In response to a request to comment an Ealing Council spokesperson said, “The modular units at Marston Court provide a much-needed supply of local affordable accommodation for households, who require urgent temporary housing assistance while moving towards a longer-term housing solution at a time of a growing housing crisis across London, made worse by the government’s policies.

“Issues relating to water and lighting in the homes at Marston Court are being investigated. A Hostel Officer oversees the day-to-day management of the site and visits at least twice a week alongside our handyperson team maintain the public areas.

“A private security company visits every day. In addition to this, there are regular police patrols and CCTV cameras in place. We are undertaking repairs to the damaged security gates, and are looking into an improved security gate, which should reduce the risk of future damage.

“Following initial issues with the laundry room when it was used by non-residents, a long-standing arrangement has been in place agreed with all residents, that the keys would be held by a resident who would give them to neighbours as and when required.

“Feedback to the Hostel Officer is that there are no problems now at the laundry room.

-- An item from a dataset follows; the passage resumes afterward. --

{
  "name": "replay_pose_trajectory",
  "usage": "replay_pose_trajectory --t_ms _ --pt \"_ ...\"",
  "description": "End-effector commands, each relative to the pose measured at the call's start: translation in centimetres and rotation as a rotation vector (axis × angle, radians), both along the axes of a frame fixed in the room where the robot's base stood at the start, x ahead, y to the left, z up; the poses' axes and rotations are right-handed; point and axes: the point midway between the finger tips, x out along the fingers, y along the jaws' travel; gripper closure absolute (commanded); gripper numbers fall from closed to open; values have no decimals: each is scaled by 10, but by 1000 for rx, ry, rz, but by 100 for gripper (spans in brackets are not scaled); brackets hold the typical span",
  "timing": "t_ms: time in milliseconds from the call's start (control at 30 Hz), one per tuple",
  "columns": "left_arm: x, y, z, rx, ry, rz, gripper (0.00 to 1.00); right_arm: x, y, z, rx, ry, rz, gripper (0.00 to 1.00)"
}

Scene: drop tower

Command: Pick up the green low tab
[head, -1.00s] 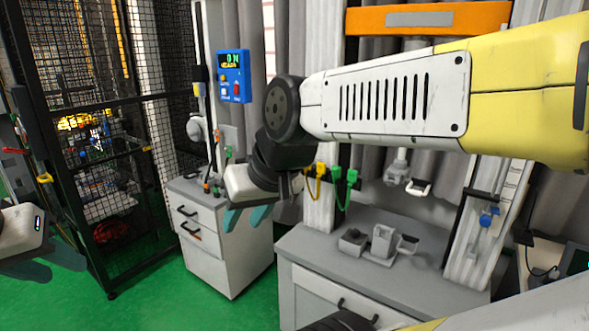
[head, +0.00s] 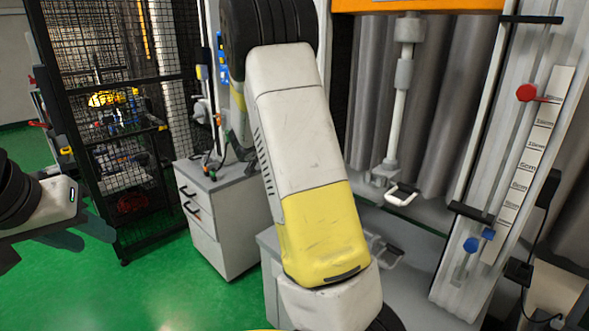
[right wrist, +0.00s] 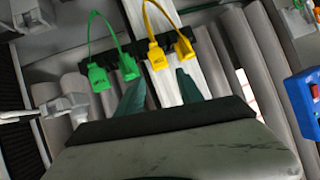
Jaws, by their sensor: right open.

If residents see criminality or persons unknown on the site, they should call the police for assistance as well as raising the issue with officers at the council.”

It did not respond to queries as to why the shipping containers are charged at the market value rental rate. In a separate statement about Marston Court, the council said, “It should be absolutely clear that the council is committed to decommissioning Marston Court and re-providing higher quality temporary accommodation. However, this cannot happen immediately as we are facing an increase in the number of households who are in urgent need of support with their housing.”

“We cannot justify closing Marston Court immediately, despite our concerns about its quality, without options lined up for those people living there.”